Not all campgrounds that allow RVs have electrical hook ups. That means you need to bring an alternative power source with you if you want to run the features included in your RV. Generators work well but they can take up a lot of storage space when not in use.
Can You Run an RV AC on Battery? Yes, you can. Some batteries can hold lots of electrical power. This ability makes them perfect to use when you cannot find an electrical outlet to plug your RV into. Of course, depending on how many electrical items you power off your battery, your battery may not last the night.
To read more about using a battery to power your RV Ac unit, just continue to read our article. It is filled with the information you need to know to find the right battery for your RV air conditioner.
It is possible to run your RV air conditioner off a battery but it may take two to get the power and longevity you need to cool your RV down. The key to running your AC unit off of batteries is that the batteries will need plenty of power.
How long the AC unit will run for while on batteries would depend on its size and how many BTUs it produces. The higher the BTU output the shorter your battery power will last.
Some people have gone to Lithium batteries that bring that power but they are not inexpensive. These batteries can run you about $1200. But their 5+ years of life help make up for that initial cost.
To run your RV Ac unit off a battery you would need an inverter to convert from DC to AC power.
The amount of watts you need to run your RV’s AC unit will depend on how many BTUs the air conditioner produces. If you are using a small air conditioner that puts out about 6,000 BTUs then you will need approx. 560 watts.
A 13,500 BTU air conditioner will need roughly 1200 to 1300 watts just to run it. Start up wattage is much higher and gets close to 3000 watts. A 15,000 BTU air conditioner needs only about 1800 watts to run it while its start up wattage runs in the neighborhood of 3500 watts.
Another factor to consider when trying to figure out how many watts you need to run your air conditioner is the make and model of the air conditioner inside your RV. Each different style has its own wattage requirements.
Your owner’s manual should be able to provide you with all the information you need to find the right wattage to power your RV air conditioner. Of course, if you have 2 then you may need to double the wattage.
This also depends on what kind of battery you are using. If you are using normal lead batteries then you may need about 3 or 4 at the very minimum. If you spend the money for a lithium style then you may be able to stop at 2.

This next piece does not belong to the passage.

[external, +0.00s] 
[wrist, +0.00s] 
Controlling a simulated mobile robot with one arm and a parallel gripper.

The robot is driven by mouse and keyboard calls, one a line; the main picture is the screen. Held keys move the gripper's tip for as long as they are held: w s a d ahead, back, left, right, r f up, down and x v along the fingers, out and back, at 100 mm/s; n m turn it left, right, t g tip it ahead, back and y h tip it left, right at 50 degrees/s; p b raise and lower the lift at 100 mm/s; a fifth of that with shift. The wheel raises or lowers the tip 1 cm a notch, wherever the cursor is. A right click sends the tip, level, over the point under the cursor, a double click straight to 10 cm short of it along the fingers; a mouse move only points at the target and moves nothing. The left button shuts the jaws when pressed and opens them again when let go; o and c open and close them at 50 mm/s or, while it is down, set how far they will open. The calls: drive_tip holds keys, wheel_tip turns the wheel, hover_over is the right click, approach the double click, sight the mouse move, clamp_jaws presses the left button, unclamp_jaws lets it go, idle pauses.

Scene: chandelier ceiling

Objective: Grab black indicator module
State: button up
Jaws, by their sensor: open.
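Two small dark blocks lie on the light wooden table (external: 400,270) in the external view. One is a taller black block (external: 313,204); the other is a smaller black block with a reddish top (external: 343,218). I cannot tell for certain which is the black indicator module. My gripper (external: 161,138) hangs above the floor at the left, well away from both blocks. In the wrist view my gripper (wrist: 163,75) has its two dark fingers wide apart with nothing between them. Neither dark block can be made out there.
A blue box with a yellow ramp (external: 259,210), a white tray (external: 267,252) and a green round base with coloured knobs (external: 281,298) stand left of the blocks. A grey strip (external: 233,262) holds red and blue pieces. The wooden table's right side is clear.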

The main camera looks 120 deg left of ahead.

The number of batteries you will need to use will depend on how much power they can hold, how often you use your RV’s air conditioner and how many BTUs the air conditioner produces.
If you are using a 15,000 BTU producing air conditioner that requires about 1500 watts to run it, then the two lithium batteries can keep the air conditioner running for 90 minutes before needing recharging.
That test was done at full power and trying to cool a hot 86 degree F RV down to about 66 degrees F. Your results will differ as you may be using a different sized air conditioner that producers fewer BTUs. Also, you may not be looking at cooling your RV so drastically.
Some people have had their batteries last for hours but their set up may have included more batteries or a very small air conditioner.
Since people are always looking for ways to save money while getting more power, solar power is often brought into the discussion. The good news is that it is possible for you to use solar power to run your RV’s air conditioning unit.
The only issue is that the AC unit in your RV may require more energy than your solar panels can produce. Because RV AC units require a lot of wattage just to start up, you would need a solar panel that can produce 2800 watts or more.
You can get solar panels to handle this amount of wattage, but the inverter would be impractical and not be of any help. Another drawback to using solar panels is that they need sunlight to get their energy.
That means you would have to park your RV in the sun and defeat the purpose of using solar panels.
If you decide to use batteries to power your RV’s air conditioner, you may want to consider using the following tips to help you conserve your battery power:
Using air conditioning in your RV while on vacation makes sense. It does get hot in the great outdoors in the spring, summer and fall. Those Indian summers can be extreme some years.
When you cannot find a camp site that has electrical hook ups, having a back up plan is a must. Batteries do come in handy and can power your Ac if you have the right ones and the right number of batteries.